All lines below must be repeated exactly, with the pictures omitted.

** start Given information **

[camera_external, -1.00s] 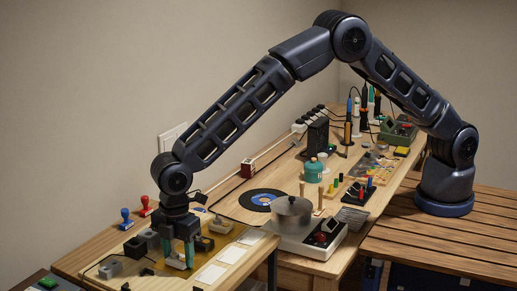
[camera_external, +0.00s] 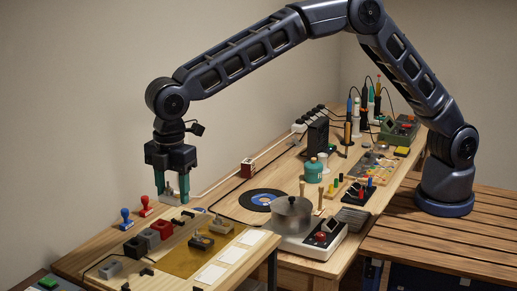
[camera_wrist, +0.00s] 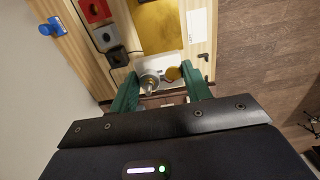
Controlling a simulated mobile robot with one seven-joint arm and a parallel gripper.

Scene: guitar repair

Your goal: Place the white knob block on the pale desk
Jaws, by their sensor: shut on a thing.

** end Given information **

* **Task answer**:
[camera_external, -1.00s] 
[camera_external, +0.00s] 
[camera_wrist, +0.00s] 
Controlling a simulated mobile robot with one seven-joint arm and a parallel gripper.

Scene: guitar repair

Your goal: Place the white knob block on the pale desk
Jaws, by their sensor: shut on a thing.

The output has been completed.